Pour les sujets du pape, ils feront la foule en paradis ; mais la foule est médiocre sur la terre. Pourquoi cela ? C’est qu’ils sont sujets du pape. Caton le Censeur aurait-il jamais cru que les Romains en viendraient là[3] ?


DESTIN.[4]


De tous les livres de l’Occident qui sont parvenus jusqu’à nous le plus ancien est Homère ; c’est là qu’on trouve les mœurs de l’antiquité profane, des héros grossiers, des dieux grossiers faits à l’image de l’homme ; mais c’est là que, parmi les rêveries et les inconséquences, on trouve aussi les semences de la philosophie, et surtout l’idée du destin qui est maître des dieux, comme les dieux sont les maîtres du monde.

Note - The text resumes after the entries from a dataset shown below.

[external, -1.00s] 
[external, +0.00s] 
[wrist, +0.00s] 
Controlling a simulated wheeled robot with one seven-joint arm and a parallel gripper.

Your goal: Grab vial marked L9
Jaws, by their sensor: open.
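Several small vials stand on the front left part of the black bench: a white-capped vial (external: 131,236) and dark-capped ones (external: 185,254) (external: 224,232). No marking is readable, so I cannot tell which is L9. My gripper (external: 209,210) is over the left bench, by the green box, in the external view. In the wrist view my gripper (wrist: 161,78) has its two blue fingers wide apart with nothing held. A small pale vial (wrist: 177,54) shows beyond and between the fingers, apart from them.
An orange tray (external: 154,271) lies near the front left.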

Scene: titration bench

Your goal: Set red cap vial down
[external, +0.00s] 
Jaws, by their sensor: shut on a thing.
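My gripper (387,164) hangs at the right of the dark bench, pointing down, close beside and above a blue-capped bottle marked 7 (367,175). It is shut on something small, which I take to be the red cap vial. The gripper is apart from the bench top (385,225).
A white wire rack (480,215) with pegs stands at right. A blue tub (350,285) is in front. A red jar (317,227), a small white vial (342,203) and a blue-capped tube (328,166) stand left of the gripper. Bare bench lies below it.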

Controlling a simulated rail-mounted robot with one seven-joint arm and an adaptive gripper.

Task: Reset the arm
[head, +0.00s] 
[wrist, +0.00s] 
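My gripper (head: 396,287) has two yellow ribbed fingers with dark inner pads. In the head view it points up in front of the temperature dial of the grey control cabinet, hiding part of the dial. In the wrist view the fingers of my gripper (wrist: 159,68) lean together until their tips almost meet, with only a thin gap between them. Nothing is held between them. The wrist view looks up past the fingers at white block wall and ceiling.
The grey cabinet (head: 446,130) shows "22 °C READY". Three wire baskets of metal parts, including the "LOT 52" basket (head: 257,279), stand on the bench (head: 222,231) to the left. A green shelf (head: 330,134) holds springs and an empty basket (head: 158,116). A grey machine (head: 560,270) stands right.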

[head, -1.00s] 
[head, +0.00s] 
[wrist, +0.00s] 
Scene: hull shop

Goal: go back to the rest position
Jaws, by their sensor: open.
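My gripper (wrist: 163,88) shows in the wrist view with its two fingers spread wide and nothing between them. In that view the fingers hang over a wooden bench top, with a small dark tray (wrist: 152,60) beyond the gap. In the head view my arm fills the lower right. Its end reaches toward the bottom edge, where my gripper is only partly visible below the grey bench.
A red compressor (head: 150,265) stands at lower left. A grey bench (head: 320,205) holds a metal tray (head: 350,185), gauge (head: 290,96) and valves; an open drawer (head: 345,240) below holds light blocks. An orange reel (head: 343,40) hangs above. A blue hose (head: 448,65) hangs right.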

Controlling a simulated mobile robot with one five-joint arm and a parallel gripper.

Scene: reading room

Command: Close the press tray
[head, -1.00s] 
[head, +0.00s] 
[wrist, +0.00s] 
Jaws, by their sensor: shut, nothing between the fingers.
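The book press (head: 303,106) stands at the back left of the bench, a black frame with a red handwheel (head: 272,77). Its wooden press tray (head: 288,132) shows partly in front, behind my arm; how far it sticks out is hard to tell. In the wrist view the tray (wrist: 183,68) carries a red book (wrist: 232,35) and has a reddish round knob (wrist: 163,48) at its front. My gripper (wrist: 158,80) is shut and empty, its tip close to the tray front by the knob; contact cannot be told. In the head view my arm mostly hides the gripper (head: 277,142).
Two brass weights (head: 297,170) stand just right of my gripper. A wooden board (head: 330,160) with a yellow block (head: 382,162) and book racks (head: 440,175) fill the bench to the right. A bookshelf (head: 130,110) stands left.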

[5] Quand le magnanime Hector veut absolument combattre le magnanime Achille, et que pour cet effet il se met à fuir de toutes ses forces, et fait trois fois le tour de la ville avant de combattre, afin d’avoir plus de vigueur ; quand Homère compare Achille aux pieds légers qui le poursuit, à un homme qui dort ; quand Mme  Dacier s’extasie d’admiration sur l’art et le grand sens de ce passage, alors Jupiter veut sauver le grand Hector qui lui a fait tant de sacrifices, et il consulte les destinées ; il pèse dans une balance

  1. La population de la France s’élève aujourd’hui à trente-sept millions (1878).
  2. Il n’est pas sans intérêt de comparer les chiffres indiqués par Voltaire avec ceux des plus récentes statistiques (1866), qui donnent pour la Russie européenne 60 millions ; pour l’Allemagne, 50 millions ; pour l’Espagne, 15 millions ; pour l’Angleterre, 27 millions ; pour la France, 36 millions ; pour Paris, 1,825,274 ; pour Londres, d’après le Kelly’s post office Guide, 2,800,000 ; pour Constantinople, 650,000 ; pour le Caire, 300,000 seulement. (E. B.)
  3. Voyez l’article Population. (Note de Voltaire.)
  4. Dictionnaire philosophique, 1764 ; et Questions sur l’Encyclopédie, 1771. (B.)
  5. Les premières lignes de cet alinéa n’existaient pas en 1764 ; on lisait alors : « Jupiter veut en vain sauver Hector ; il consulte les destinées, etc. » La nouvelle version date des Questions sur l’Encyclopédie, quatrième partie, 1771. (B.)